By 1854, Sibley and Selden were confronted with competitors using two different messaging systems among 13 different companies. Sibley’s solution? Buy them out and unify them with the Morse system, available thanks to a separate acquisition of the Erie & Michigan Telegraph Company. In 1856, the company that had its beginnings in Rochester was renamed the “Western Union Telegraph Company,” which referred to the union of the different telegraph systems of the “western states” of that era (today considered the midwest).

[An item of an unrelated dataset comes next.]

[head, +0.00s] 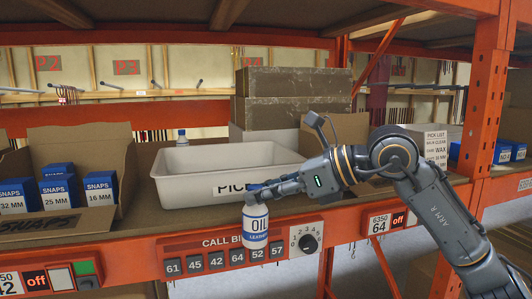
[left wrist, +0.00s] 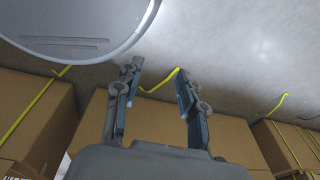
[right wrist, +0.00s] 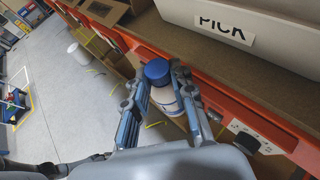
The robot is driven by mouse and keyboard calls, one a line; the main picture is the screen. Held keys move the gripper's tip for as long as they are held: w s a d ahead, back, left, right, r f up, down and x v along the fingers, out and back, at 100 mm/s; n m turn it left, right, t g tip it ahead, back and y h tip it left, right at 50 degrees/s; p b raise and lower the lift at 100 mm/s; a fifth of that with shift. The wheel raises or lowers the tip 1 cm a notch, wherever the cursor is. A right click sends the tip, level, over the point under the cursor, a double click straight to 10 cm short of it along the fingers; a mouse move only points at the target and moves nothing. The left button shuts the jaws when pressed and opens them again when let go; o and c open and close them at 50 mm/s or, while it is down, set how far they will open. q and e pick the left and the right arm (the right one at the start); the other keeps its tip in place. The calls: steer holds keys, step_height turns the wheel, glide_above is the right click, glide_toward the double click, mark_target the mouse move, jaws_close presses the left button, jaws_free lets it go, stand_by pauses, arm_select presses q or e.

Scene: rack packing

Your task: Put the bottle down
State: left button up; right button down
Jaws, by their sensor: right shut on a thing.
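The bottle (head: 256,228) is white with a blue label reading OIL. In the head view it is upright and overlaps the orange front beam of the shelf, in front of the white PICK tote (head: 165,190). My right gripper (head: 260,193) is shut on it near the top. In the right wrist view its blue cap (right wrist: 158,71) and pale body (right wrist: 166,98) show between the fingers (right wrist: 160,88). I cannot tell whether its base touches anything. My left gripper (left wrist: 158,70) is open and empty in the left wrist view.
A cardboard box with blue SNAPS cartons (head: 99,190) stands left of the tote. Dark boxes (head: 295,95) are stacked behind it. Another blue-capped bottle (head: 182,139) is at the tote's back. An orange post (head: 480,120) rises at right. Brown boxes (left wrist: 225,135) face my left gripper.

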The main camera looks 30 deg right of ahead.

Between 1857 and 1861 merger mania hit almost all the telegraph companies, and by the end of this period, most formerly independent companies were owned by one of six conglomerates:

  • American Telegraph Company (covering the Atlantic and some Gulf states),
  • Western Union Telegraph Company (covering states North of the Ohio River and parts of Iowa, Kansas, Missouri, and Minnesota),
  • New York Albany and Buffalo Electro-Magnetic Telegraph Company (covering New York State),
  • Atlantic and Ohio Telegraph Company (covering Pennsylvania),
  • Illinois & Mississippi Telegraph Company (covering sections of Missouri, Iowa, and Illinois),
  • New Orleans & Ohio Telegraph Company (covering the southern Mississippi Valley and the Southwest).

Much like the cable industry today, these six giants maintained a mutually friendly alliance and never competed for territory. Any remaining independents quickly learned cooperation with these larger systems was essential. But once competition stalled in the telegraph business, so did interest in investing in challenging upgrades.

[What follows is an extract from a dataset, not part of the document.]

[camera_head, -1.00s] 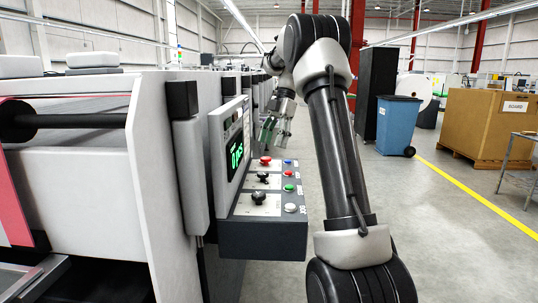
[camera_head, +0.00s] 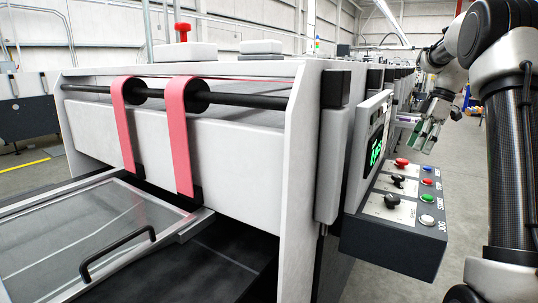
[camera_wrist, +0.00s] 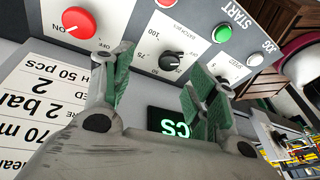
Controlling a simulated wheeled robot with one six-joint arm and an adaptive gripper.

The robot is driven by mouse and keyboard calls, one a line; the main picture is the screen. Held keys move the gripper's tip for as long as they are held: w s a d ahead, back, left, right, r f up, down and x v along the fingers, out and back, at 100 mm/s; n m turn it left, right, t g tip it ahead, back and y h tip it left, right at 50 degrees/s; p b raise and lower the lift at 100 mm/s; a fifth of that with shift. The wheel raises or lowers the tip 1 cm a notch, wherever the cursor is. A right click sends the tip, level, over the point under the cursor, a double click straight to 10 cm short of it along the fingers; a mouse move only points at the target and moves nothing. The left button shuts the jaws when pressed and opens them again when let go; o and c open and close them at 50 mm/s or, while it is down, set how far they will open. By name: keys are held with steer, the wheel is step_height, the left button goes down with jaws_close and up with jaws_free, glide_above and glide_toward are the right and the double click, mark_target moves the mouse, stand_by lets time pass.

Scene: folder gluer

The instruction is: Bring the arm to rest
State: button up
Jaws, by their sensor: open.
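My gripper (camera_head: 428,134) is at the right in the head view, above the far end of the control panel (camera_head: 395,240) on the machine's side. In the wrist view my gripper (camera_wrist: 150,90) shows two green-padded fingers spread apart with nothing between them. The fingers look clear of the panel, though the exact gap cannot be told. A green-lit display (camera_head: 375,152) stands above the panel.
The grey machine (camera_head: 215,145) with two pink belts (camera_head: 176,140) fills the left and middle. A clear hatch with a black handle (camera_head: 117,250) lies at its front left. Open floor shows right of the panel. A wooden crate (camera_wrist: 262,82) shows in the wrist view.

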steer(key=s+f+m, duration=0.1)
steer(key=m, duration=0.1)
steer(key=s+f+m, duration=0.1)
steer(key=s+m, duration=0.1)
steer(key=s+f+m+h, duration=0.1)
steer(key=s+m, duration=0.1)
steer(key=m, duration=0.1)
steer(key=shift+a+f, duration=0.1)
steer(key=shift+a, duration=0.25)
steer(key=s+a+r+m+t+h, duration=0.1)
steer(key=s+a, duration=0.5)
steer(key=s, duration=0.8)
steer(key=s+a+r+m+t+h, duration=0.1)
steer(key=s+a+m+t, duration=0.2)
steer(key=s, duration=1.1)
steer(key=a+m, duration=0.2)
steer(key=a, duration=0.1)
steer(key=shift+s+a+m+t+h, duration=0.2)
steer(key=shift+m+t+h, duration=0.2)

western unionBy 1860, as the United States continued its expansion westward and tension grew between the northern and southern states over issues like slavery and self-determination, the administration of President James Buchanan realized having a reliable national telegraph network was critical to the security of the country. Unfortunately for the president, his priorities ran headlong into private company intransigence. Persuading the for-profit companies to expand their networks to connect the west coast seemed impossible. None wanted to risk investor dollars on a telegraph line they believed would be too expensive and difficult to maintain.

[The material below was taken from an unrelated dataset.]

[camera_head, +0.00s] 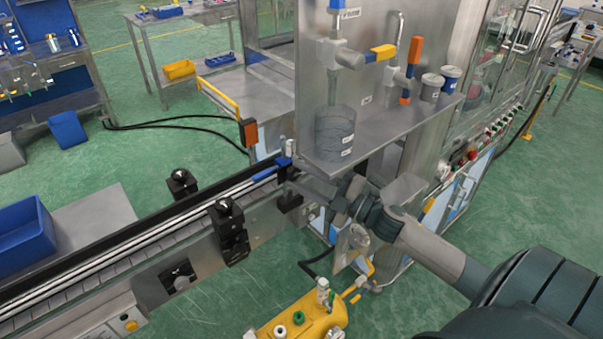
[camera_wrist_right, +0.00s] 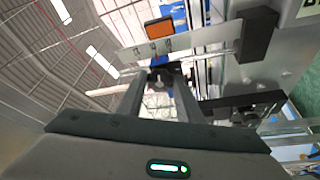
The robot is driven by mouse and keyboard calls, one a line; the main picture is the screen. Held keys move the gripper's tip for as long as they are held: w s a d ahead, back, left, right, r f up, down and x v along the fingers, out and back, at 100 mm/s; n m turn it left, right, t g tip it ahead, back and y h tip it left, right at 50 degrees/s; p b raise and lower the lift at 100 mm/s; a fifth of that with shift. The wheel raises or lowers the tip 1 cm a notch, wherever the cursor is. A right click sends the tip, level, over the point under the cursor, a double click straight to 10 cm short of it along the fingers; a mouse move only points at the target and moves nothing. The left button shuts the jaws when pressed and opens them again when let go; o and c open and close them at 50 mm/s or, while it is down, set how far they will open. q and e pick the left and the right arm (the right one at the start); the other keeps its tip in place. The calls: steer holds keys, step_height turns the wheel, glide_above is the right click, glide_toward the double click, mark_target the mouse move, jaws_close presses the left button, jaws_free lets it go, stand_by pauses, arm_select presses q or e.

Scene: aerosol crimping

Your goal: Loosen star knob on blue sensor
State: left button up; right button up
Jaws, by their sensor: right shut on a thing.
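The blue sensor (camera_head: 284,161) is a small blue block at the far end of the conveyor rail, by the corner of the steel machine. My right gripper (camera_head: 298,178) reaches in from the right, with its fingertips just below and beside it. In the right wrist view, my right gripper (camera_wrist_right: 160,82) has its two fingers closed in around a small dark knob (camera_wrist_right: 159,77). The blue sensor (camera_wrist_right: 160,59) shows just beyond the tips. The knob's star shape is too small to make out, and in the head view the fingers hide it. My left gripper is not in view.
The conveyor (camera_head: 150,240) runs from lower left to the sensor, with black knobbed clamps (camera_head: 231,232) along its side. A steel shelf (camera_head: 400,125) holds a clear cylinder (camera_head: 334,133). An orange box (camera_head: 248,132) stands close behind. A yellow unit (camera_head: 305,318) is below.

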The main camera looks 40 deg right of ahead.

That same year Congress passed, and President James Buchanan signed, the Pacific Telegraph Act, which authorized the Secretary of the Treasury to seek bids for constructing a transcontinental telegraph line, financed by the federal government. Two of the three bidders eventually dropped out, leaving Hiram Sibley’s Western Union the sole bidder.

The Pacific Telegraph Act of 1860 resulted in the construction on this telegraph line extending from Nebraska to Nevada.

The Pacific Telegraph Act of 1860 resulted in the construction of this telegraph line extending from Nebraska to Carson City, Nev.

To insulate his other business interests from the project, Sibley organized the Pacific Telegraph Company to be responsible for construction of the new telegraph line to the west, starting in Omaha, Neb. Sibley also consolidated several small local companies into the California State Telegraph Company, which in turn launched the Overland Telegraph Company, managing construction of the cable eastward from Carson City, Nev., to Salt Lake City. The line was finally completed in October, 1861, seven months after the outbreak of the Civil War.

While newly elected president Abraham Lincoln was distracted settling into office starting March 4, 1861, Sibley was quietly preparing to consolidate control over the new taxpayer-funded cross-country cable. After the project was complete, Pacific Telegraph and California State Telegraph were quickly merged into Western Union, making Hiram Sibley the undisputed king of the telegraph industry. Any future ventures rising to challenge Western Union were instead eaten up by acquisition. By 1866, Western Union announced it was moving its company headquarters from Rochester to 145 Broadway in New York City.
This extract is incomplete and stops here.